#### Given exercise
From the listing below, copy only the lines running from the line that contains "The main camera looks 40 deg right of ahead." to the line that contains "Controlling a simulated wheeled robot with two", both included.

[Robot state and action records]

━━━━━━━━━━━━━━━━━━━━

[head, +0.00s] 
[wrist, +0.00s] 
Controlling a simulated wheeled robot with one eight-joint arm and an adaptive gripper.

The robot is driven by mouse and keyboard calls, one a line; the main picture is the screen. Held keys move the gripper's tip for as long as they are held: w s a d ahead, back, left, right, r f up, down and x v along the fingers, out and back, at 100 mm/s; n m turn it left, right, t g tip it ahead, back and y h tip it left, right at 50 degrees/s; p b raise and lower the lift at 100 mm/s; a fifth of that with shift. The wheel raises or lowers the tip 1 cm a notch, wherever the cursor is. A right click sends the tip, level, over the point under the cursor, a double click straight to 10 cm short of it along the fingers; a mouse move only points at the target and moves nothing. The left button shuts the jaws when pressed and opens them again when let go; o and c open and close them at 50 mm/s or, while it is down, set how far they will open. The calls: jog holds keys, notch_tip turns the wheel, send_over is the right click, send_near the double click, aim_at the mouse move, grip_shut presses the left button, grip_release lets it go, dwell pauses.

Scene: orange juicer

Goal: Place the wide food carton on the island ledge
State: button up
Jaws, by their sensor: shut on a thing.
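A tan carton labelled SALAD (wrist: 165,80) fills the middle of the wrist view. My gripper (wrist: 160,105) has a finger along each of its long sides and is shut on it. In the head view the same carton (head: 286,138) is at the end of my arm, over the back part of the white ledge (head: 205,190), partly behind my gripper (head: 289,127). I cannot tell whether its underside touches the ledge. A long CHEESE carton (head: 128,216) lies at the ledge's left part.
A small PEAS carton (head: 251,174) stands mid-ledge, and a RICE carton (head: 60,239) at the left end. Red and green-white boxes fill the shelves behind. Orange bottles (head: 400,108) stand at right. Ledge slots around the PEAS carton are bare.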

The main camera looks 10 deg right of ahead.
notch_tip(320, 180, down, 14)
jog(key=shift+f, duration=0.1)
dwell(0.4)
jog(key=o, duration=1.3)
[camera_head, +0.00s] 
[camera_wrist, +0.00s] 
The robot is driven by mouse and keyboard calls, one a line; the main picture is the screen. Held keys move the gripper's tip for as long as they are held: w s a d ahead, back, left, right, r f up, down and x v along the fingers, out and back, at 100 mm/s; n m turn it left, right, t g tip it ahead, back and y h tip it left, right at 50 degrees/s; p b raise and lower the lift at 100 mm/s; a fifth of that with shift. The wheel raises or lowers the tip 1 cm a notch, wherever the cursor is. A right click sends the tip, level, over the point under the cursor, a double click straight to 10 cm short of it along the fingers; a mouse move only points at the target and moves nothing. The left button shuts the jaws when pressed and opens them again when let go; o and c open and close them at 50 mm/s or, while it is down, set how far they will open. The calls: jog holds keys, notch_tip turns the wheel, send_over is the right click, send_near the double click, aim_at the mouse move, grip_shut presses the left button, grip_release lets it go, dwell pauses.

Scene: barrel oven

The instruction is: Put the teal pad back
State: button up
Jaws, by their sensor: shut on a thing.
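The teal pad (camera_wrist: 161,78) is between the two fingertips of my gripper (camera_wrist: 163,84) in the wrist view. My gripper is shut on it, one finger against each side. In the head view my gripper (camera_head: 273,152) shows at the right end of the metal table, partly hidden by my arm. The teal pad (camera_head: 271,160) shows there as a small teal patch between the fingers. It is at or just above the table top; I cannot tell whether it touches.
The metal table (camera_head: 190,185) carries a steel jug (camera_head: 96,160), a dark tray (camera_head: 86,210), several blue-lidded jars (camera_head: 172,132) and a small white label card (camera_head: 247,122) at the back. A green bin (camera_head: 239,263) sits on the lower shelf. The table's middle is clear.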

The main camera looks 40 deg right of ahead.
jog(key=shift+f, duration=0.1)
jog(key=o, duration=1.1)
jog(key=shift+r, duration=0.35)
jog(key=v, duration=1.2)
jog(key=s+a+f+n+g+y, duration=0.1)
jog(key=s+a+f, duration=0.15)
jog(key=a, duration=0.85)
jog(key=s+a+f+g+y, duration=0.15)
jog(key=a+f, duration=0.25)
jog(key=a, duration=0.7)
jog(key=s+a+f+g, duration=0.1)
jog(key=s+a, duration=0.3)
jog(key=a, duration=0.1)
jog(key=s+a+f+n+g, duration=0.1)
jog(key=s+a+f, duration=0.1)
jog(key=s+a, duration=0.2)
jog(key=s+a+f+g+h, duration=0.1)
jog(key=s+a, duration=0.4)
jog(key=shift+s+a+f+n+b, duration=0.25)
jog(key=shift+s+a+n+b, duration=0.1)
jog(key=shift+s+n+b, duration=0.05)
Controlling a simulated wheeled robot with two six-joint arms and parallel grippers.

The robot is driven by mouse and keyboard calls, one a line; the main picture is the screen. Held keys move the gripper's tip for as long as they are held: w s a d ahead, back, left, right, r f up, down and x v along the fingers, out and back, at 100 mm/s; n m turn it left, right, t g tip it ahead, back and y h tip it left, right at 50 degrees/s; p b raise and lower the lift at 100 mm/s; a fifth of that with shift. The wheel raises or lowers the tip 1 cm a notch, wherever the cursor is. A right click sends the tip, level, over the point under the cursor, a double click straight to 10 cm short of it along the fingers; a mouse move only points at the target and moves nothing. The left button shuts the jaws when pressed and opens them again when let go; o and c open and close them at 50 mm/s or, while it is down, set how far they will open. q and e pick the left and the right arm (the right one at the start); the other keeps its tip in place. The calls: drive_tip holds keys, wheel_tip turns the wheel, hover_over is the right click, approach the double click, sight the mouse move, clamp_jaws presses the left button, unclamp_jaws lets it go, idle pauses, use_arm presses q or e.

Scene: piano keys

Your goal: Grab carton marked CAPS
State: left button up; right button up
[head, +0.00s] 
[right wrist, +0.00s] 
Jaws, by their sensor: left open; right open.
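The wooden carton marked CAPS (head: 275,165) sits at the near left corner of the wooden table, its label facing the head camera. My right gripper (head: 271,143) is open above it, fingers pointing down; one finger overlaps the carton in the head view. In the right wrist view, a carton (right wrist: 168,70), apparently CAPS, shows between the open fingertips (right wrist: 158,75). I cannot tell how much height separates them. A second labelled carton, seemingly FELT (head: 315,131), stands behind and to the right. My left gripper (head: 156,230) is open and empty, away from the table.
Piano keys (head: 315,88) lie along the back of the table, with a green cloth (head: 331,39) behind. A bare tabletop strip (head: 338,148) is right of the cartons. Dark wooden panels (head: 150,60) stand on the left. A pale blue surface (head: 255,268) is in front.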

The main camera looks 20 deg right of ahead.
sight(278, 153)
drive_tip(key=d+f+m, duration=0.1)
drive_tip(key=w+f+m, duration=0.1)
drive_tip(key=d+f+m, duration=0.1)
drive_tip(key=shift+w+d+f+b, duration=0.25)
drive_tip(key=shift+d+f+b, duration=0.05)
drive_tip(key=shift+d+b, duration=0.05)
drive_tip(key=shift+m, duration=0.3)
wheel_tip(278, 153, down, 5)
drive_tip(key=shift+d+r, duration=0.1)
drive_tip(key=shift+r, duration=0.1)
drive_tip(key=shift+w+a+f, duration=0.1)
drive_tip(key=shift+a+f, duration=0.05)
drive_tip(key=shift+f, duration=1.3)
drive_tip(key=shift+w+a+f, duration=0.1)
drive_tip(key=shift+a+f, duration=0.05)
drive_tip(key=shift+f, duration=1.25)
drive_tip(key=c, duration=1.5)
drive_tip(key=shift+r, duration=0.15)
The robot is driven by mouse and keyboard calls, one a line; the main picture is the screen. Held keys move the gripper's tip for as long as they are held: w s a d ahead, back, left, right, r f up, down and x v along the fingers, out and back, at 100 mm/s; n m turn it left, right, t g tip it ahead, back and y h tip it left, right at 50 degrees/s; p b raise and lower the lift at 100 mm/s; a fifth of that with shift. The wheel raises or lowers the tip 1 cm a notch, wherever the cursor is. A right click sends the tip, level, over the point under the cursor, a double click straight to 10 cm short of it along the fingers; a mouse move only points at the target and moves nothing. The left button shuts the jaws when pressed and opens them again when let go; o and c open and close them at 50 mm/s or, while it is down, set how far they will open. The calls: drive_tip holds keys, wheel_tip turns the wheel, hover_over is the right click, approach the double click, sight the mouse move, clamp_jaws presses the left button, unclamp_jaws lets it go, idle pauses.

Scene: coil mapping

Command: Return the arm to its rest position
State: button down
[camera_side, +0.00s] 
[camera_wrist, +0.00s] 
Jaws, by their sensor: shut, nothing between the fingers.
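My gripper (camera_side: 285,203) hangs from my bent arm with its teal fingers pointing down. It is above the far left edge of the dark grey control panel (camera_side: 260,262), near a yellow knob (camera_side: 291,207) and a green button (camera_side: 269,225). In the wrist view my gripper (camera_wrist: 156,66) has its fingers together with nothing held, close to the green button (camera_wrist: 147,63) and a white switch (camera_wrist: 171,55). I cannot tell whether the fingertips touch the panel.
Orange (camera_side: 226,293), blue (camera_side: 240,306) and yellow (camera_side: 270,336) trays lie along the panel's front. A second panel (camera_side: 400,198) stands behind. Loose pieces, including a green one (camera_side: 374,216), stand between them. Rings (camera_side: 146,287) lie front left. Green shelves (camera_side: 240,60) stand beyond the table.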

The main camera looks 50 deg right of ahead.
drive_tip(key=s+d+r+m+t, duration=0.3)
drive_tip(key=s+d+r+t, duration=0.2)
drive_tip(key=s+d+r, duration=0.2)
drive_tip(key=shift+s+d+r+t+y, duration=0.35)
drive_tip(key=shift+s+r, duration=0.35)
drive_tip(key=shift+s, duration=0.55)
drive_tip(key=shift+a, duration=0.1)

━━━━━━━━━━━━━━━━━━━━

#### Answer for the task
The main camera looks 40 deg right of ahead.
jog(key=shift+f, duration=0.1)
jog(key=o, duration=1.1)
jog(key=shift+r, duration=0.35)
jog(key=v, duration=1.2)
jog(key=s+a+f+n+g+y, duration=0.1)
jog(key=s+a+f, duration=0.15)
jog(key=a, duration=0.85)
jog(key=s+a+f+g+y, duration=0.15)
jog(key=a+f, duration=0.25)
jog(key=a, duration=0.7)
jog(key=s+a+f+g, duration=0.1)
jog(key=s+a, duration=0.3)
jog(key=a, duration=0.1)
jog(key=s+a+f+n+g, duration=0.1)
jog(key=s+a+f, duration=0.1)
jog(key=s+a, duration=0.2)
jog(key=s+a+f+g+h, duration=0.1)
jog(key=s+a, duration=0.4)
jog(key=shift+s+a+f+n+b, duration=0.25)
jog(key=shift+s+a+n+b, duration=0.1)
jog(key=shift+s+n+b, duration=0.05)
Controlling a simulated wheeled robot with two six-joint arms and parallel grippers.

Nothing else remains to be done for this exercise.